FLS’ Renewables Project Manager Malcolm Crosby, in a recent press statement, said water was one thing Scotland had in abundance, and was also a potential source of clean renewable energy communities could harness to generate electricity at a cheaper rate.
“Managing Scotland’s forests and land is a balancing act.”
A photo published of the Barr River Community hydro project. (Photo: Facebook/CARES at Local Energy Scotland)
“The impact of a renewable energy scheme means every proposal has to be carefully considered and ultimately, the decision to give consent to a renewable energy project is taken by the relevant local planning authority,” he stated.
Breakthrough Press also spoke to Adrian Banie Lasimbang, the founder and director of CREATE, about what got him started in microhydro projects and rural electrification, and the challenges involved.
CREATE-ing a rural electrification NGO
A simple question by a villager, during his visit to a highland village near the state capital, set Mr Lasimbang on his quest to explore the-then untapped potential of microhydro power.
“One of the items of discussion, when we were bathing in the river, was ‘How can we get electricity? Can we generate power from the river?’” Mr Lasimbang said.
Intrigued, Mr Lasimbang returned to his hometown of Penampang to try and find out more, but in the pre-Internet age, this proved challenging.

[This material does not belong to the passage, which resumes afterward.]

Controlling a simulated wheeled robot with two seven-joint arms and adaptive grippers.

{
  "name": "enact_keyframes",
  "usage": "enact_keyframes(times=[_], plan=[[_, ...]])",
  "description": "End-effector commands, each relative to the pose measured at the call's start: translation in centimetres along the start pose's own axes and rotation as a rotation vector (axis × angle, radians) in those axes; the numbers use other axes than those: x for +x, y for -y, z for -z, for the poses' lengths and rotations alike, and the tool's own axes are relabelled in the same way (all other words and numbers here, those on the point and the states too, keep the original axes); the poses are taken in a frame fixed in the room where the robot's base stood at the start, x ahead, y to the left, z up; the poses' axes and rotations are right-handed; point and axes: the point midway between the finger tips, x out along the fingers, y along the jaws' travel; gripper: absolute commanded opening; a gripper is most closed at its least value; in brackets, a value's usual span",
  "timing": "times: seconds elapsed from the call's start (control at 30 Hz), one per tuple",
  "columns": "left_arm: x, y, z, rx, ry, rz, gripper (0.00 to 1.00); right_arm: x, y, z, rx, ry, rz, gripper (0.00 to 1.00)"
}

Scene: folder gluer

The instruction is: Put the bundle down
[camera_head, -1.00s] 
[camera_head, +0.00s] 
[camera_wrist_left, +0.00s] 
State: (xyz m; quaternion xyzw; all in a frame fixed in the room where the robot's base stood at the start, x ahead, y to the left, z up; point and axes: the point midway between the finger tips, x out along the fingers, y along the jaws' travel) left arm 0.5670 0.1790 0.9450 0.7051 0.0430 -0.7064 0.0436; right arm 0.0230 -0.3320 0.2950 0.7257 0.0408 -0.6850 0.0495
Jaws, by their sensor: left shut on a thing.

Fortunately, his sister had returned from her studies in the United States and installed the first dial-up internet connection in the village.
This led to him discovering and joining a microhydro project in neighbouring Sarawak, gaining hands-on experience in installing microhydro projects.
Since then, CREATE has installed and commissioned over 40 community-based microhydro systems across the country, with 31 in both Malaysian Borneo states and the rest in the peninsula.
Mr Lasimbang examining the microhydro turbine that powers Buayan village in Sabah. (Photo: Vincent Tan)
Geography's role
“The advantage of microhydro in Malaysia is that we have an equatorial climate – we don’t have a distinct dry or wet season.
“We have continuous, more or less constant rain, meaning hydropower can run almost 365 days a year,” he said, barring occasional disruptions totalling a week or two each year.
Microhydro power, he added, was also suitable for Malaysia’s inland topography, and in particular, Borneo’s, as this system depended on elevation and gravity - the downward rushing water would power the turbine, converting energy from kinetic to mechanical to electricity.
However, a persistent challenge was that of logistics, with the cost and difficulty of transporting components into rural, inland areas in hilly terrain, but was still the most viable form of energy for the rural communities.
Terrain is a challenge, especially for transporting supplies and machinery for the microhydro dams to Malaysia’s inland villages. Here, Mr Lasimbang’s assistant helps a pickup truck with getting out of a rut, enroute to Buayan village to inspect the local microhydro generator. (Photo: Vincent Tan)
Rural empowerment
For Mr Lasimbang, the power generated by the microhydro project should be at least able to support the use of refrigeration in the community, rather than just basic lighting.
“Refrigeration is very, very important, it’s life-changing for remote communities, where they can keep their food fresh, and maintain hygiene.”
“They don’t have to keep hunting and fishing all the time because their food stays fresh,” he added. An added benefit is that the project can also help stimulate economic activity so that villagers could begin to pay the nominal tariffs for the project’s maintenance and upkeep.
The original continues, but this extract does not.